Robot trajectory data:
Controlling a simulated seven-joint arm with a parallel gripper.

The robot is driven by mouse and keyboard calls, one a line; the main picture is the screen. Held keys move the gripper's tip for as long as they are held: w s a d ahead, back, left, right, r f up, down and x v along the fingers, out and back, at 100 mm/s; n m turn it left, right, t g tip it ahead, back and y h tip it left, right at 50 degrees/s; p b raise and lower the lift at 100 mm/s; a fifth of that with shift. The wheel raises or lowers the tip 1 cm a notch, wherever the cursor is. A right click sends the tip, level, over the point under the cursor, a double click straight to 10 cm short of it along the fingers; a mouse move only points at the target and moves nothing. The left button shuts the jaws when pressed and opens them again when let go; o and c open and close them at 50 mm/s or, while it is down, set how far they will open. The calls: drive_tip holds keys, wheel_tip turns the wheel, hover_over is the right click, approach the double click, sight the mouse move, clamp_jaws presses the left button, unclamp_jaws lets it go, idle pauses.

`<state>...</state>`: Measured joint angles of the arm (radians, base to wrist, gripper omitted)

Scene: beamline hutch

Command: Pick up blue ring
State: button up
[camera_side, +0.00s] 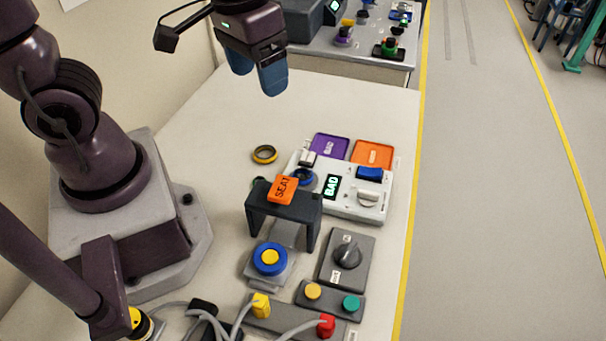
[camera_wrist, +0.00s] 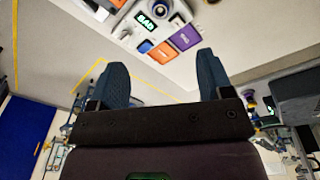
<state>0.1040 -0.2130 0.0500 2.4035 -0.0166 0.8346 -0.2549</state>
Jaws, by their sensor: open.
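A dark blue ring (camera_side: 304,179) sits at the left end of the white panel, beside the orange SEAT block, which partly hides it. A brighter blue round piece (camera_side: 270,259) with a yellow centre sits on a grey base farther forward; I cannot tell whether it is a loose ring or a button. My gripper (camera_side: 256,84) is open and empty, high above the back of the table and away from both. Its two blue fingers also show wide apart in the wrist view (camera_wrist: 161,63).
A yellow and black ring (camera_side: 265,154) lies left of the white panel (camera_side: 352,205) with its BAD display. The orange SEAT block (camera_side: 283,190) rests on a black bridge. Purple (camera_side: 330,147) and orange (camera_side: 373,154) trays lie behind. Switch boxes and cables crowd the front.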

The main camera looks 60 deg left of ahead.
==
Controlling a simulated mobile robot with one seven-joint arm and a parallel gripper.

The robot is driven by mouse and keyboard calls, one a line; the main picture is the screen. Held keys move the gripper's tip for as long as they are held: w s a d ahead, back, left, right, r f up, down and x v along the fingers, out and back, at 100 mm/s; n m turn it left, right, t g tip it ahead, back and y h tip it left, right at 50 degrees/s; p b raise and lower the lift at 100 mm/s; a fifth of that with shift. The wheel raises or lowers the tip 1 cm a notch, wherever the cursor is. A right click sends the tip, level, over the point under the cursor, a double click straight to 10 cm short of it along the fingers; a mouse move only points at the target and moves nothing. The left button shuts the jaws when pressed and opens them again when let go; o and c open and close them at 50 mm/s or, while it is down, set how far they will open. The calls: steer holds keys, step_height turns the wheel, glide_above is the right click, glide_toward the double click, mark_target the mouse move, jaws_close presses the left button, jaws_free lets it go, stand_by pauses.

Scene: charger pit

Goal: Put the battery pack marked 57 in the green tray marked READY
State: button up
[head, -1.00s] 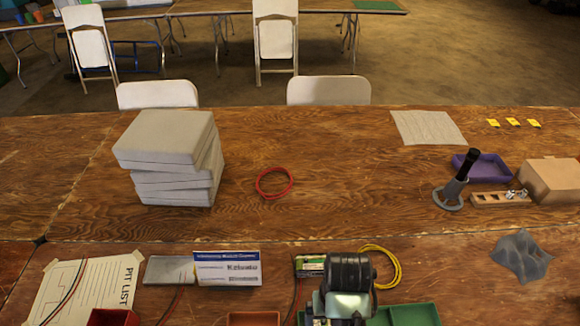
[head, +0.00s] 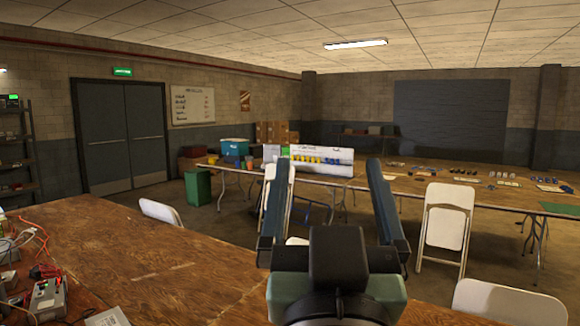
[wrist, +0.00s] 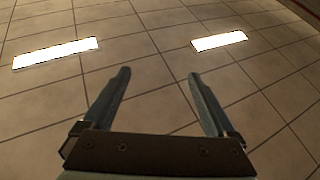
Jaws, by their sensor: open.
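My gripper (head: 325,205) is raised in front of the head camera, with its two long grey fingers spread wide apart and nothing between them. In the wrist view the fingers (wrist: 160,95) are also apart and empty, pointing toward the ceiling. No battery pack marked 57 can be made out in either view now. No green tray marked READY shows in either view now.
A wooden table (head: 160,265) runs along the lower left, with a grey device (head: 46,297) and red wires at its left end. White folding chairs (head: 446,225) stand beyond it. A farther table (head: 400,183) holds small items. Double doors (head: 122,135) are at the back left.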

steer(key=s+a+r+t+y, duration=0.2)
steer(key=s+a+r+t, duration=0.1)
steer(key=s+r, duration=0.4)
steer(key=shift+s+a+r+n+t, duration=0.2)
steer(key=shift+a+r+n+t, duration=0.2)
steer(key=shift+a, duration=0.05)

What you have to do = Identify and copy all lines with the word "simulated".

Solution to this problem =
Controlling a simulated seven-joint arm with a parallel gripper.
Controlling a simulated mobile robot with one seven-joint arm and a parallel gripper.

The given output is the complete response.